Data from robot episodes
====

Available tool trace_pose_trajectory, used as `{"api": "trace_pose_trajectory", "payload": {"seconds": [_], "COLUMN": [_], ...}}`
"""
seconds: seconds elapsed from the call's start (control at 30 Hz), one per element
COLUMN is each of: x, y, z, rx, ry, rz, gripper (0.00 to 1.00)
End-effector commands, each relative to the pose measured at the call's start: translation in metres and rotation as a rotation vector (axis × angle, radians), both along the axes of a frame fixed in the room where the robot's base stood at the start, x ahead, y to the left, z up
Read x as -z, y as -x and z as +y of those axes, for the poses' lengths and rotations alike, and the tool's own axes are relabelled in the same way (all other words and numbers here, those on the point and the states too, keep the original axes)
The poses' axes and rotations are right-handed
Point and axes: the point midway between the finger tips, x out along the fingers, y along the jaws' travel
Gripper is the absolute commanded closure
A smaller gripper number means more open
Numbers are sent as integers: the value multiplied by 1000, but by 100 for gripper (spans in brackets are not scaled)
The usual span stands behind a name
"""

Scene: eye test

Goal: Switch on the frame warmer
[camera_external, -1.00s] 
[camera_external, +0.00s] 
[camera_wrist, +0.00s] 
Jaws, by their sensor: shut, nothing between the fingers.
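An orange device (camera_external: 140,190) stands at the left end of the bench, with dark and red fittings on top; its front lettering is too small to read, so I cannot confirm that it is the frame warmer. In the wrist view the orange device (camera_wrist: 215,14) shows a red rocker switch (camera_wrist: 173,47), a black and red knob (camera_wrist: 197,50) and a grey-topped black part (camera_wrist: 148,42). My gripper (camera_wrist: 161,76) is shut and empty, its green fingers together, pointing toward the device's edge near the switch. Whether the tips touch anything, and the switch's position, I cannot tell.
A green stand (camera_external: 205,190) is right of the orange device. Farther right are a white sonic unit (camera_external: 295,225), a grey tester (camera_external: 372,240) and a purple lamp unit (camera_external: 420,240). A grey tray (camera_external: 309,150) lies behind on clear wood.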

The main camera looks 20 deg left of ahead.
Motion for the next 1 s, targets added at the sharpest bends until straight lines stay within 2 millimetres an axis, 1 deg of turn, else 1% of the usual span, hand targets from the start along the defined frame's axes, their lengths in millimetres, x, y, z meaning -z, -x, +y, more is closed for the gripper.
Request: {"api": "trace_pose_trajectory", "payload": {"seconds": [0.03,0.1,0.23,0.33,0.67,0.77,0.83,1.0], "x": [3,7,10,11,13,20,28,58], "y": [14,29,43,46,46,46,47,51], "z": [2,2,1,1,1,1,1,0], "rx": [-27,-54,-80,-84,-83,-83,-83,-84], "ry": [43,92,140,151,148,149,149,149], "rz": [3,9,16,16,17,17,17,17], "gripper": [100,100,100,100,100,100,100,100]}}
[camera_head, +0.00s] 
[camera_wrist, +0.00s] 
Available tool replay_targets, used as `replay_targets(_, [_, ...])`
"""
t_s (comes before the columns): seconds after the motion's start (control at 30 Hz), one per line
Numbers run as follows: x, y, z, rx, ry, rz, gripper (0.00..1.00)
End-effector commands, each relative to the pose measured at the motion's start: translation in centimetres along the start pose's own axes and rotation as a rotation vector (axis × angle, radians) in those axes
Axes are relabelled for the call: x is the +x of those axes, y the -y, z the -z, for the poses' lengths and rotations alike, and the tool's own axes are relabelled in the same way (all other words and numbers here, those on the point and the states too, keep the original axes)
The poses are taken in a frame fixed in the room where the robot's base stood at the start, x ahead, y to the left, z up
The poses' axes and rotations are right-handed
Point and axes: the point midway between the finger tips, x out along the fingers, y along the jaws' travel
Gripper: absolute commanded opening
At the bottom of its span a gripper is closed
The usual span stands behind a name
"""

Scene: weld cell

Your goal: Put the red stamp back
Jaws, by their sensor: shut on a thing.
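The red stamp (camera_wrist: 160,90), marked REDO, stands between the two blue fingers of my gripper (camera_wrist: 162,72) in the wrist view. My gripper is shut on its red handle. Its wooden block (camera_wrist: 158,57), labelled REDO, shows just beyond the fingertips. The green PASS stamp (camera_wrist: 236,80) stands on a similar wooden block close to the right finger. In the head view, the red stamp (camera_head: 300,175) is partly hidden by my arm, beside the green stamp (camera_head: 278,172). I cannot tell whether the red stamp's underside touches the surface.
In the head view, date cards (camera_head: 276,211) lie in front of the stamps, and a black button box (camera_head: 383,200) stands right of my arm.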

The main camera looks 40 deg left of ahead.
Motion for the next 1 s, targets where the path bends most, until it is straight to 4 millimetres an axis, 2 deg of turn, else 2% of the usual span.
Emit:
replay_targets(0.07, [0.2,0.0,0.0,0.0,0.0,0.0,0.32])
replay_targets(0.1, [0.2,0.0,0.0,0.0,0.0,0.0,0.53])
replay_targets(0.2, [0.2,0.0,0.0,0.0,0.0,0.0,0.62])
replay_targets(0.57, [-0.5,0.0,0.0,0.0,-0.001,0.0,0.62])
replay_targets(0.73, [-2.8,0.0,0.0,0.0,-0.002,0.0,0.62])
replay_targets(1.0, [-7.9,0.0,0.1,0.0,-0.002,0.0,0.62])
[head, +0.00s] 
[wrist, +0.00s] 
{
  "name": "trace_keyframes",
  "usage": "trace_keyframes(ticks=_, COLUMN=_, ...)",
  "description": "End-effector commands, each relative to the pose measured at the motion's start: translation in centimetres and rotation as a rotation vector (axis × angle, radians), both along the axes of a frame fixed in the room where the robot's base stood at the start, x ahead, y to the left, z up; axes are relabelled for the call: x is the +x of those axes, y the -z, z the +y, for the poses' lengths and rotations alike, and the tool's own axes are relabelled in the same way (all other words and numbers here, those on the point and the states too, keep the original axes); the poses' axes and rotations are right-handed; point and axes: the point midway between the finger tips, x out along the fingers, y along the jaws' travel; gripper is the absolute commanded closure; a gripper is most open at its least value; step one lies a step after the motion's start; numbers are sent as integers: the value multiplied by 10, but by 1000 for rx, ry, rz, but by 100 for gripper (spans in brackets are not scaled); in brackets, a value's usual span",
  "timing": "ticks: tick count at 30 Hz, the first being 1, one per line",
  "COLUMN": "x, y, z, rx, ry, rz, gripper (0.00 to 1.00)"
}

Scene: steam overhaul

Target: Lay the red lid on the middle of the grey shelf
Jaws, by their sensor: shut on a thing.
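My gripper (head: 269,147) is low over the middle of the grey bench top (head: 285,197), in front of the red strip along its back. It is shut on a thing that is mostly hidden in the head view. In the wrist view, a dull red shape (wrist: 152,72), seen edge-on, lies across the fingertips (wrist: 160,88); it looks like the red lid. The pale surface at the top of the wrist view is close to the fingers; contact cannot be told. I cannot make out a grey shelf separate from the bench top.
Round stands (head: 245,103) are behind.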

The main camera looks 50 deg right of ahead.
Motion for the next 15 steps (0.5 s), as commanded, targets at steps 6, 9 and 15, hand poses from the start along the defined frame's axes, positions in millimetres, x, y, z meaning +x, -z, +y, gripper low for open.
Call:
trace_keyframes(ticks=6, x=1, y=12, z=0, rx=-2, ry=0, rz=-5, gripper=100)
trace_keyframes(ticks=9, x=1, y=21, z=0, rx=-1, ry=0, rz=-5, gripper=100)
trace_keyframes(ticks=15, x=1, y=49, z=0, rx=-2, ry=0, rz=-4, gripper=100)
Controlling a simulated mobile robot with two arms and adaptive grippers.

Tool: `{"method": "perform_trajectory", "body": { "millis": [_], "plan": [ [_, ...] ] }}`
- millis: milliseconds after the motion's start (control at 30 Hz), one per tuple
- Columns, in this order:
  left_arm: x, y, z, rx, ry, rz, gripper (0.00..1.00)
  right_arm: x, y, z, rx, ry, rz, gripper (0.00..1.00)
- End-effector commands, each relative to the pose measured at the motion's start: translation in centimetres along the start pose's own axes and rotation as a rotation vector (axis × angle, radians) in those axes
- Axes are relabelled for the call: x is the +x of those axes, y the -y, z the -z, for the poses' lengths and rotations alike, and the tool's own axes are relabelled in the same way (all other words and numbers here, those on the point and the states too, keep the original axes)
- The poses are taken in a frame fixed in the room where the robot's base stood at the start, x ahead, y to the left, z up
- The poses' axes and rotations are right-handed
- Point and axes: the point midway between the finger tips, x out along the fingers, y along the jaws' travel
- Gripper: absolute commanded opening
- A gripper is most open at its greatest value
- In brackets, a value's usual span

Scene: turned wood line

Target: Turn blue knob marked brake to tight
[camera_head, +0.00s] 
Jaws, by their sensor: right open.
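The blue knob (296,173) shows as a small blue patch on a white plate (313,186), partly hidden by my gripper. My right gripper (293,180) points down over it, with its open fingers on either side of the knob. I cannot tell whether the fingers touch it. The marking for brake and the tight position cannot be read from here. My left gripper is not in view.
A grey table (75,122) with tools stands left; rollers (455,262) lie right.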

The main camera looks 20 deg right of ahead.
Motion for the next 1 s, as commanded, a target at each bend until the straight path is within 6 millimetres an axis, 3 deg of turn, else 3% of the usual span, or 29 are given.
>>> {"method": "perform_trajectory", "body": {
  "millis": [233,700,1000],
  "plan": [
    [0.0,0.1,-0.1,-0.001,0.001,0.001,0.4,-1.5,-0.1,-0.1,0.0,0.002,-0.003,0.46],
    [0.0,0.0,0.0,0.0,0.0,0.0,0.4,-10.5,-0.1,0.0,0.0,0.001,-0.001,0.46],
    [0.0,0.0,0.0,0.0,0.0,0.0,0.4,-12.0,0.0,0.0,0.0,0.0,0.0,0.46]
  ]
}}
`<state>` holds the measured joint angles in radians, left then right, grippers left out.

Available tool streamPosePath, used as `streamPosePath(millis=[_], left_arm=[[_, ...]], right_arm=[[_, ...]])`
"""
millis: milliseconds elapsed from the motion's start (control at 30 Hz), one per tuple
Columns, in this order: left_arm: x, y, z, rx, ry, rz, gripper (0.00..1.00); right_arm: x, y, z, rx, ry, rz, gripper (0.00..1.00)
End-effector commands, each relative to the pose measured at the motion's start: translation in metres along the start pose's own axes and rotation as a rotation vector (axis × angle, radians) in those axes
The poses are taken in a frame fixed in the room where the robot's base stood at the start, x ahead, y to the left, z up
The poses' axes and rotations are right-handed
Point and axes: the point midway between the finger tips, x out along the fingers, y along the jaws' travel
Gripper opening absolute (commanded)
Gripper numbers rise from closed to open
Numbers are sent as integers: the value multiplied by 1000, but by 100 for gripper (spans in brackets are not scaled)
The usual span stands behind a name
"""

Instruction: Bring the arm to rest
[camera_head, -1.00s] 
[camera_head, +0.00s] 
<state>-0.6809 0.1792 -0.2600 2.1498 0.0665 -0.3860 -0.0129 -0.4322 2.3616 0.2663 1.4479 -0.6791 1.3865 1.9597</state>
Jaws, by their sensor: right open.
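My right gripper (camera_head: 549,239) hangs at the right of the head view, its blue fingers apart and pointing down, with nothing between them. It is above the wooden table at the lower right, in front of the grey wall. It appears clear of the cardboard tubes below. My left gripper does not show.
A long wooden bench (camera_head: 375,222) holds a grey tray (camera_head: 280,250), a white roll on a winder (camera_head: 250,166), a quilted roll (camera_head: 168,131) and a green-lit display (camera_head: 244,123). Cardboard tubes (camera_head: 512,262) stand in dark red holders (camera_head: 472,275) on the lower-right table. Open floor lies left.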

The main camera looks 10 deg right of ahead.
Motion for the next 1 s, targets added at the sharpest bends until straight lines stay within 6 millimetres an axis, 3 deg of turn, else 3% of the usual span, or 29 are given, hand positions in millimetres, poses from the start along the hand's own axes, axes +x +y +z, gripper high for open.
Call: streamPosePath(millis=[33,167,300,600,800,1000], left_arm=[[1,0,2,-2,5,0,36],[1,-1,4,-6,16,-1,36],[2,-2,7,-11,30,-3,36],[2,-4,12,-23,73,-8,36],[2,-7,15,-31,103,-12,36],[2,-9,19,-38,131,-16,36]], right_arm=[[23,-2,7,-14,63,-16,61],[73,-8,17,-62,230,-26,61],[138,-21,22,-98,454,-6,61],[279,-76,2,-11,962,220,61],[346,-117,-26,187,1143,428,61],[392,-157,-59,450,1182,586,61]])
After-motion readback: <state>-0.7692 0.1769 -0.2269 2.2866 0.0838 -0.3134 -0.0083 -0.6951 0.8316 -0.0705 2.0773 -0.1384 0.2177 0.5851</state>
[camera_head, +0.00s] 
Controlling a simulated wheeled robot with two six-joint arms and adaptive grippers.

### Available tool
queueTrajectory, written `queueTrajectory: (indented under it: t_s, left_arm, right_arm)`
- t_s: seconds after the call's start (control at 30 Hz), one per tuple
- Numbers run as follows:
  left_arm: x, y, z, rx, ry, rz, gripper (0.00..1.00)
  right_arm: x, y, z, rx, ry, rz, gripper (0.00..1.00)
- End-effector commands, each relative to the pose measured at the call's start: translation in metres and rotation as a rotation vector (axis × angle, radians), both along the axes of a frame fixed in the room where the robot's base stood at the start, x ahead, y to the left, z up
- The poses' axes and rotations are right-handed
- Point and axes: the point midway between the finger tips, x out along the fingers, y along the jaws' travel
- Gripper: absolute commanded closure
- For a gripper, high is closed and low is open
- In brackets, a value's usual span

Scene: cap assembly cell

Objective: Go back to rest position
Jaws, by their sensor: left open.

====

DIRECTION =
Copy out every line with the word "both".

SOLUTION FOR THIS PROBLEM =
End-effector commands, each relative to the pose measured at the call's start: translation in metres and rotation as a rotation vector (axis × angle, radians), both along the axes of a frame fixed in the room where the robot's base stood at the start, x ahead, y to the left, z up
  "description": "End-effector commands, each relative to the pose measured at the motion's start: translation in centimetres and rotation as a rotation vector (axis × angle, radians), both along the axes of a frame fixed in the room where the robot's base stood at the start, x ahead, y to the left, z up; axes are relabelled for the call: x is the +x of those axes, y the -z, z the +y, for the poses' lengths and rotations alike, and the tool's own axes are relabelled in the same way (all other words and numbers here, those on the point and the states too, keep the original axes); the poses' axes and rotations are right-handed; point and axes: the point midway between the finger tips, x out along the fingers, y along the jaws' travel; gripper is the absolute commanded closure; a gripper is most open at its least value; step one lies a step after the motion's start; numbers are sent as integers: the value multiplied by 10, but by 1000 for rx, ry, rz, but by 100 for gripper (spans in brackets are not scaled); in brackets, a value's usual span",
- End-effector commands, each relative to the pose measured at the call's start: translation in metres and rotation as a rotation vector (axis × angle, radians), both along the axes of a frame fixed in the room where the robot's base stood at the start, x ahead, y to the left, z up

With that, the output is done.